= Written task =
Identify the line with "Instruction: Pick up"; copy word for word that line and every one after it, to the end of the listing. Exclude pictures.

^^^^^^^^^^^^^^^^

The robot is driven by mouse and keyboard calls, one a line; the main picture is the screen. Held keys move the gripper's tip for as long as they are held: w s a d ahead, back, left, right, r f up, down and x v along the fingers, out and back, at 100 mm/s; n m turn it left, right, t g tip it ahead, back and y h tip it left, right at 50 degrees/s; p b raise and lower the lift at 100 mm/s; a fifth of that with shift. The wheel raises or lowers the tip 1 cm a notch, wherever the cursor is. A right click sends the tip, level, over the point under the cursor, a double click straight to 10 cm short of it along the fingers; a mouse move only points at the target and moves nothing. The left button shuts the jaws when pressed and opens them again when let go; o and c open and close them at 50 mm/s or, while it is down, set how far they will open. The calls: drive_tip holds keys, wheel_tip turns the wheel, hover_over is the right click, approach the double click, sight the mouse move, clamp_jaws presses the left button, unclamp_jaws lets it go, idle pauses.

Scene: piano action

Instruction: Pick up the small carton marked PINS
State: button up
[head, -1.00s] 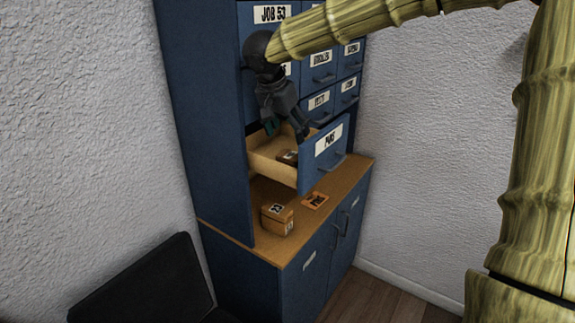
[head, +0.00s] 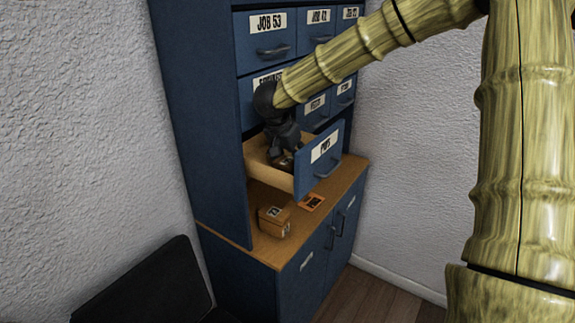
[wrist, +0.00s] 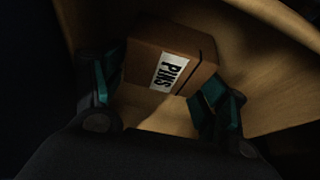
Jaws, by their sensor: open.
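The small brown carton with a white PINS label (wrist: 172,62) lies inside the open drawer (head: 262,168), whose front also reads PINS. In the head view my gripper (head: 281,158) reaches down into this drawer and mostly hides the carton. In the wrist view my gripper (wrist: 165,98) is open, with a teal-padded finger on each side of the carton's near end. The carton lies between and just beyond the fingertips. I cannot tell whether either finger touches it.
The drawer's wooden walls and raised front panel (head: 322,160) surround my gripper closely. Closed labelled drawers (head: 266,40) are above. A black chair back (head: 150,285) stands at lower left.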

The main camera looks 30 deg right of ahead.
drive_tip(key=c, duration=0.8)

^^^^^^^^^^^^^^^^

= Task answer =
Instruction: Pick up the small carton marked PINS
State: button up
[head, -1.00s] 
[head, +0.00s] 
[wrist, +0.00s] 
Jaws, by their sensor: open.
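The small brown carton with a white PINS label (wrist: 172,62) lies inside the open drawer (head: 262,168), whose front also reads PINS. In the head view my gripper (head: 281,158) reaches down into this drawer and mostly hides the carton. In the wrist view my gripper (wrist: 165,98) is open, with a teal-padded finger on each side of the carton's near end. The carton lies between and just beyond the fingertips. I cannot tell whether either finger touches it.
The drawer's wooden walls and raised front panel (head: 322,160) surround my gripper closely. Closed labelled drawers (head: 266,40) are above. A black chair back (head: 150,285) stands at lower left.

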The main camera looks 30 deg right of ahead.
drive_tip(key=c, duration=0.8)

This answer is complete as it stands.